Another film where the form is central – where an experiment in how documentary can or could be made makes a major part of the experience – is Torstein Grude’s Mogadishu Soldier. His film emerged as a result of “frustrations about not being to be able to make an authentic film in Central Africa”, where the presence of the camera. or more specifically of the “White Western” filmmaker, came to interfere with the capturing of natural situations. His way of dealing with this is bold, choosing to remove that presence entirely and surrender control over to his participants. Training two Burundi soldiers with camera and sound equipment, Grude then leaves them to work – having them filming all that they wish to whilst at war in the Somalian capital – before assembling the provided material into a diaristic, semi-structured feature. Working from 530+ hours of raw recordings, this task of assemblage is no mean feat, and the result is of genuine interest, an investigation into the power-relationship between filmmaker and subject as well as crucial first person insight into an under-covered, misunderstood conflict.

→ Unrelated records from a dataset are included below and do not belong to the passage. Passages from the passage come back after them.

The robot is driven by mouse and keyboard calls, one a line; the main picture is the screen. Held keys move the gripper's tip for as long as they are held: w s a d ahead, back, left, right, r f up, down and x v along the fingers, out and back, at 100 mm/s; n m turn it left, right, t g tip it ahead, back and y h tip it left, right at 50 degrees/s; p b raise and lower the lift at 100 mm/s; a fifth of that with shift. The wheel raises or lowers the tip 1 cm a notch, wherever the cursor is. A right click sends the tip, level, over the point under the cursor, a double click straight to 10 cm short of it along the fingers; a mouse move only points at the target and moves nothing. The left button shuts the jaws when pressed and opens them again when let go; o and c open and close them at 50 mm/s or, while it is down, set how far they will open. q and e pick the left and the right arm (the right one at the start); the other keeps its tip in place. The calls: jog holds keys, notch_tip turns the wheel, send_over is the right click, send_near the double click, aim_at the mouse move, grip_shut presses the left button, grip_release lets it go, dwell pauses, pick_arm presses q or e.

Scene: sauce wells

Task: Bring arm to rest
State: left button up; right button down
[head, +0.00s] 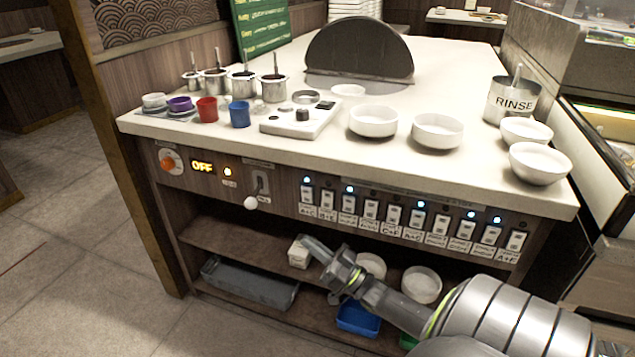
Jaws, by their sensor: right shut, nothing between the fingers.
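My right arm comes in from the lower right, in front of the counter. Its gripper (308,242) is shut and empty, pointing left at the height of the shelf opening below the switch panel. In the picture its tips overlap the top of a small white container (298,256) on the shelf; I cannot tell how far apart they are in depth. My left arm and gripper do not show.
The counter top (360,158) bears white bowls (373,121), sauce pots (243,86), coloured cups (239,113) and a RINSE pot (508,101). Its front has a white-knobbed lever (251,203) and several switches (396,215). The shelf holds a grey tray (250,284) and blue bin (357,319).

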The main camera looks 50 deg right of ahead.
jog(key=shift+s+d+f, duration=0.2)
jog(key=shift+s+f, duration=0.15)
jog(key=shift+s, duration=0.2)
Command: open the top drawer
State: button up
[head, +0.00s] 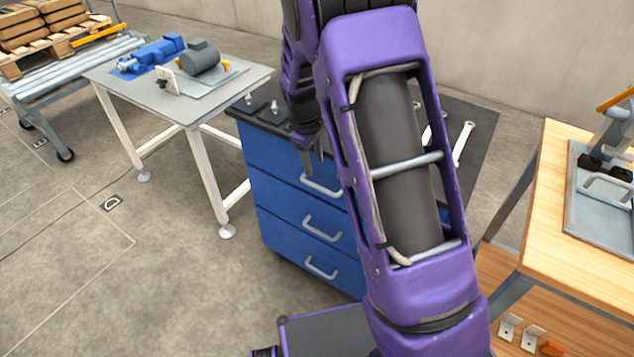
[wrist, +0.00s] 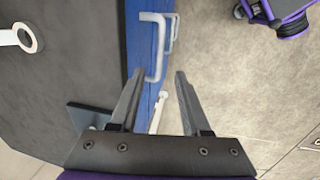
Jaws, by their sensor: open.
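The blue cabinet has three drawers with pale bar handles. The top drawer (head: 268,160) looks shut, its front flush with the drawers below. Its handle (head: 322,187) is partly hidden behind my arm in the head view. The top handle also shows in the wrist view (wrist: 160,50). My gripper (head: 312,160) is open and empty, pointing down just above and in front of the top drawer. In the wrist view my fingers (wrist: 159,73) lie on either side of the handle's near end. I cannot tell whether they touch it or how deep they reach.
Wrenches (head: 464,142) and small dark blocks (head: 272,114) lie on the cabinet's dark top. A grey table (head: 215,105) with a vise and motor stands left. A wooden bench (head: 550,220) stands right. The floor (head: 190,285) in front of the drawers, at left, is clear.

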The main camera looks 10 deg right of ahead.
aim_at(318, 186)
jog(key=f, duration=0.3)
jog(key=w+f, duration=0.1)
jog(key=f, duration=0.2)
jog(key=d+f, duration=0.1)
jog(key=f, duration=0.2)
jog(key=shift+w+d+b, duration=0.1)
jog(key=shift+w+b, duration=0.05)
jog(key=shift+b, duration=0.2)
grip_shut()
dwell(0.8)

Slightly less intense but no less commendable is Mister Universo, a gentle, rewarding hybrid documentary from directing duo Rainer Frimmel and Tizza Covi. Following their subject largely in an intimate over-the-shoulder perspective, the filmmakers follow a circus lion tamer navigating his day-to-day in a time where his choice of career is becoming an increasingly perilous proposition. Mister Universo feels like a negotiation between the filmmakers and their subjects, a collaborative venture in storytelling where the most interesting version of real events has been reached together. As the lion tamer heads out of the circus into the wider world to find his hero – the strongman of the title, Frimmel and Covi follow, finding grace and humility in the mundane along the journey. A perfect exchange between filmmaker and collaborator, their efforts are aided by the daft humour and effortless charm of their protagonist. a performer through and through.
One of the more literal interpretations of the festival theme, Rahul Jain’s Machines is the week’s opener. Having played in Sundance and IDFA before, it’s one of the higher profile titles selected and the one perhaps most likely to attract most attention going forward. An intricate, visually stunning portrait of a Gujarat textile factory and the conditions therein. The apparatus of the title refers as much to the complex garment producing contraptions tracked obsessively by the filmmaker as to the human operators working in a no less technical, and equally demanding fashion. Differing from other detached observational documentaries that record mechanisms, process and the instrumentation of labour, Jain’s film probes at the human experience behind the work, which, unsurprisingly, is not a pleasant one.
Lastly, the most unclassifiable, incomprehensible and outright exciting film in the programme must be the debut feature of Argentinian experimentalist Eduardo Williams, The Human Surge. Williams follows his impressive run of short films with an extension of the form he had been developing through them, producing a freeform mismatched masterpiece that follows an expanding band of wayward protagonists across three nations and three varying camera formats. Starting in his resident Argentina, Williams leaps into Mozambique, to later surface again in the Philippines, lingering agitatedly behind characters that lucidly express all manner of thoughts and ideas as the camera bounds behind and past them. Expressive, energetic and unpredictable, The Human Surge is a total ride, a blisteringly agile piece of youthful cinema. Gently philosophising on work, technology and the intermediation of the two, it is a film that actively expedites the vitality and curiosity of its creator.
Arriving at any of the eleven films, a viewer with even a passing penchant for documentary (as it is currently understood or as it may come to be reinterpreted) will find something of interest. As a showcase for work that finds favour at festivals but no home in traditional distribution routes, the selections are diverse, but their quality unifies them. What makes Frames of Representation most interesting perhaps – especially in a time where audiences might favour home-viewing and online-access – is its commitment to fostering discourse around the events, something which lent the festival’s first edition last year its inimitable atmosphere. Alongside some form of Q+A or filmmaker presence after every screening, filmmakers Rahul Jain, Eduardo Williams, Salomé Lamas and Paweł Łosiński will be conducting longer conversations about their relative practices; doc luminary Joshua Oppenheimer (The Act of Killing, The Look of Silence) will be leading the headline masterclass; group panels will debate the ‘Aesthetics of Working‘ and ‘Why We Write‘; and bold new radio documentary platform Radio Atlas will host a session demonstrating their ideas. Under the connective theme of ‘working’, the films selected will dialogue with each other, alongside the filmmaker’s own conversations.